The only mistake Woods may have made in 2002, the last time the Open was played at Muirfield, was playing his way into an afternoon tee time on Saturday. The storm that swept in from the Firth of Forth that day is still considered the worst in modern golf.

“It was like the end of the world,” said Joe Damiano, who caddied for runner-up Stuart Appleby at the ’02 Open.

Woods signed for a third-round 81, one of 10 cards in the 80s that dark day, and yet a Hall of Famer (Els) still emerged from a playoff a day later. It seems not even a proper Scottish gale can deny Muirfield a champion who was beyond reproach.

A similar hoolie doesn’t seem likely this year. A particularly dry and hot spring has produced a bouncy layout that is reminiscent of Hoylake in 2006 when Woods bunted his way to the claret jug.

The more pressing concern is what impact the wind will have on play. At the core of Muirfield’s greatness is a rare out-and-back routing for each nine that creates a circular loop that most Open courses lack.

At St. Andrews and Royal Troon, for example, each nine travels away from the clubhouse and then back, leaving, effectively, two winds for players to deal with. At Muirfield, one hole may play into the wind and the next will have a cross wind.

“Muirfield or Troon would offer the two best chances (to win an Open); because of the way the holes move, it's very comfortable for me off some of the tees, getting the ball in play, as well as around the greens,” Phil Mickelson said.

Although Woods is the consensus favorite for this week’s Open, Mickelson would have to be considered a close second.

Before 2011, when he finished runner-up at Royal St. George’s, Mickelson described his relationship with links golf as a “hate-love” affair.

“I used to hate it and now I love it,” Lefty said.

That affinity likely grew on Sunday when he won the Scottish Open on what is widely considered one of the country’s top new links courses at Castle Stuart (it’s also worth pointing out the last three Open champions played the Scottish Open the week before).

Mickelson certainly has the pedigree to join the who’s-who list of Muirfield champions, as does Els – for a second time – who will be vying for a unique double this week. The defending Open champion is also the last player to hoist the claret jug at Muirfield.
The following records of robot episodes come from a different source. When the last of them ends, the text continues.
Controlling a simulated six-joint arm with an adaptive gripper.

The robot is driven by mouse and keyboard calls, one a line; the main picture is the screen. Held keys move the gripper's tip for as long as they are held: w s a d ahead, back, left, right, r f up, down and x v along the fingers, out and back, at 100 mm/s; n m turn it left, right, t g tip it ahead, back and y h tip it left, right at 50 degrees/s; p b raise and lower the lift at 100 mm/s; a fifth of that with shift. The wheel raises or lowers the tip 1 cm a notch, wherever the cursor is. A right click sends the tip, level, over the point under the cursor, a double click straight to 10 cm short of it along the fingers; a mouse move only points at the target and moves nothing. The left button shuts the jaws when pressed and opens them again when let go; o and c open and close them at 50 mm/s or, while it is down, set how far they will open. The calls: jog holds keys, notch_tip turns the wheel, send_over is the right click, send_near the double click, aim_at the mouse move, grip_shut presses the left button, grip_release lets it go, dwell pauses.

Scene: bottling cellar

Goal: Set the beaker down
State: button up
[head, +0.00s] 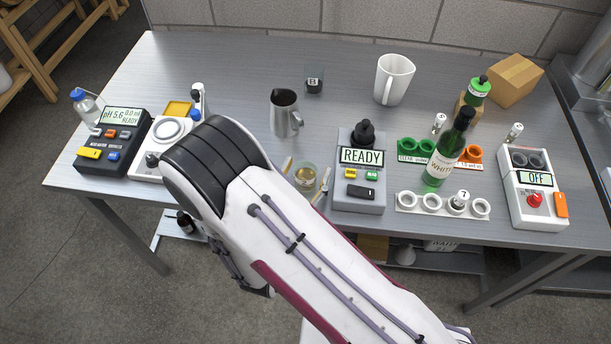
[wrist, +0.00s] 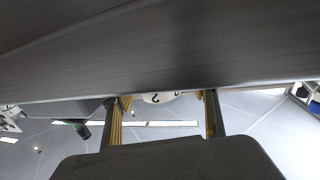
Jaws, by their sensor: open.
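My gripper (head: 303,183) is low there, with one finger on each side of the beaker; my arm hides most of the gripper. In the wrist view my gripper (wrist: 162,115) shows two parted fingers with yellowish pads. Whether the beaker's base touches the table is unclear.
A grey device reading READY (head: 361,180) stands close right of the beaker. A steel jug (head: 285,114) stands behind it, with a white mug (head: 393,80) farther back. A green bottle (head: 443,157) and white ring rack (head: 407,203) are farther right. The middle back is fairly clear.

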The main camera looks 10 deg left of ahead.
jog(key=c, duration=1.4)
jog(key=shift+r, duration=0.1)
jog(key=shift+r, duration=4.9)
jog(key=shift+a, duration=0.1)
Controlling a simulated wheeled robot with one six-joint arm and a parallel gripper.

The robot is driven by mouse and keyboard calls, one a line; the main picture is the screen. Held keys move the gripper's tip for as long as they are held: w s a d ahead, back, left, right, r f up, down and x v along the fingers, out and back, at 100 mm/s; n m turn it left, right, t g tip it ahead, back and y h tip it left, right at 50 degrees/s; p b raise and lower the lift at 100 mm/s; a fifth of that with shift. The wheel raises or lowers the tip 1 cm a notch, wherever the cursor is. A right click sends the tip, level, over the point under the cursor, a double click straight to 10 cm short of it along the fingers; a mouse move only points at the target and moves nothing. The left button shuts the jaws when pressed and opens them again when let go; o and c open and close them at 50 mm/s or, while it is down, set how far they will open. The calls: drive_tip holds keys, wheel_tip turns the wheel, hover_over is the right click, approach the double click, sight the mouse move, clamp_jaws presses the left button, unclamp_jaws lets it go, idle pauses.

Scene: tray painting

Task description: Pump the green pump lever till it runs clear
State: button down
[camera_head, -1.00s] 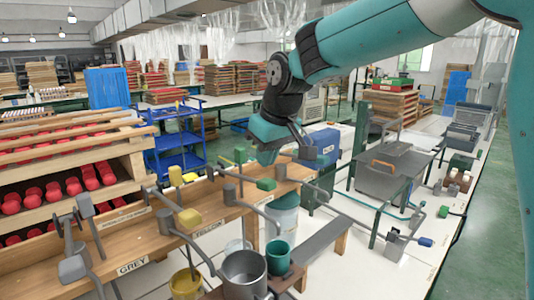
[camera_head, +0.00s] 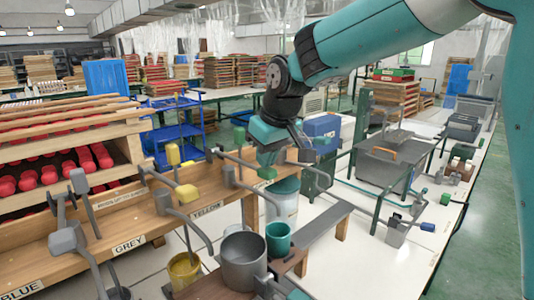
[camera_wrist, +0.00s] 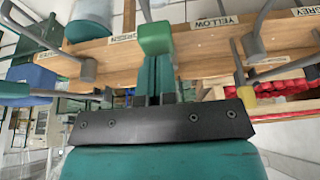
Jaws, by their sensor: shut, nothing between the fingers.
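The green pump lever's block (camera_head: 266,173) is at the end of a grey arm over the wooden bench, by the GREEN label (camera_wrist: 123,37). It also shows in the wrist view (camera_wrist: 155,38), just past my fingertips. My gripper (camera_head: 267,161) is shut and empty, pointing down right over the block. Its fingers (camera_wrist: 155,85) look close to or touching the block; I cannot tell which.
The yellow lever block (camera_head: 187,194) is left of the green one, by the YELLOW label (camera_head: 207,209). A grey pot (camera_head: 243,262) and a teal cup (camera_head: 278,238) stand in front. A yellow paint bucket (camera_head: 184,270) is at lower left. The white floor at right is partly clear.

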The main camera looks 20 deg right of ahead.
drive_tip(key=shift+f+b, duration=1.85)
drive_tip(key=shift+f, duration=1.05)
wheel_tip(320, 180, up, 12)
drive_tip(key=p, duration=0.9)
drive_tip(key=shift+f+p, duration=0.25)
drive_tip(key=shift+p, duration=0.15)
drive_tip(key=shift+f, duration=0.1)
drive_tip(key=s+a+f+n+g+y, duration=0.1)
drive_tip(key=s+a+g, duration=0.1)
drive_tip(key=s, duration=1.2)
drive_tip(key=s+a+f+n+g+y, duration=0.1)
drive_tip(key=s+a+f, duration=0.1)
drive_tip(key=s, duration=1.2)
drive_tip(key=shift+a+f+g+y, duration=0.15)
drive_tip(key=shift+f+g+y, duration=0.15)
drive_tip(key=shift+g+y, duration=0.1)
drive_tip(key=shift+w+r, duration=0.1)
On paper, however, Graeme McDowell may be the player with the most up-side this week.

Having grown up in Northern Ireland at venerable Royal Portrush, McDowell is uniquely suited to links golf and claimed two of his three titles this year – the Volvo World Match Play and French Open on the European Tour – on links-like courses.

“The links-style golf is in my blood and I always feel like I revert back well to it. I naturally and instinctually can play well in the wind,” McDowell said.

But then the disconnect between favorites and major champions has been profound for the past half-decade or so. From Y.E. Yang (2009 PGA) to Trevor Immelman (2008 Masters) the Grand Slam script has become much more improvisational.

Whether Muirfield can alter that legacy and stay on script may be the week’s most intriguing matchup.